Millard Fillmore 1852 Document Signed as President

$750.00

President Fillmore introduces his American consul "to the Bey of Tunis"

13th President. Partly-printed document signed “Millard Fillmore” AS PRESIDENT, one page, 8 x 9.75, September 21, 1852. President Fillmore directs the Secretary of State to “affix the Seal of the United States to a letter accrediting Joseph H. Nicholson, as Consul, to the Bey of Tunis”.

Signed nicely at the conclusion by Millard Fillmore. In fine condition.

The son and namesake of Joseph Hopper Nicholson, Sr., a U.S. Congressman and the Chief Judge for the Sixth Judiciary Court, Nicholson, Jr. (1806-1872) was a prominent Maryland lawyer and politician who was commissioned United States Consul at Tunis by President Millard Fillmore. Afterward, he was appointed Principal Executive Clerk of the United States Senate, a position created for Nicholson, which he filled until 1861.

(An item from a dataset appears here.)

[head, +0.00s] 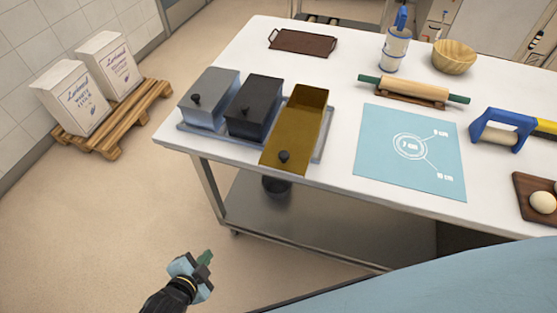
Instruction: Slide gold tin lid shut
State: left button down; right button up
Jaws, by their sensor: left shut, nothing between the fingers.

Ahmad Pasha Bey, known as the ‘Great Reformer’ of modern Tunisia, ruled from 1837 until 1855. During his reign, Tunisia made its first effort to institute European-inspired political and military reforms. However, his most enduring effort was making Tunisia the first country in the Muslim world to officially abolish slavery. In January 1846, Ahmad Pasha Bey promulgated a decree to permanently abolish slavery, two years before the abolition of slavery in the French colonies in 1848. This decision was unprecedented in the Muslim world at the time.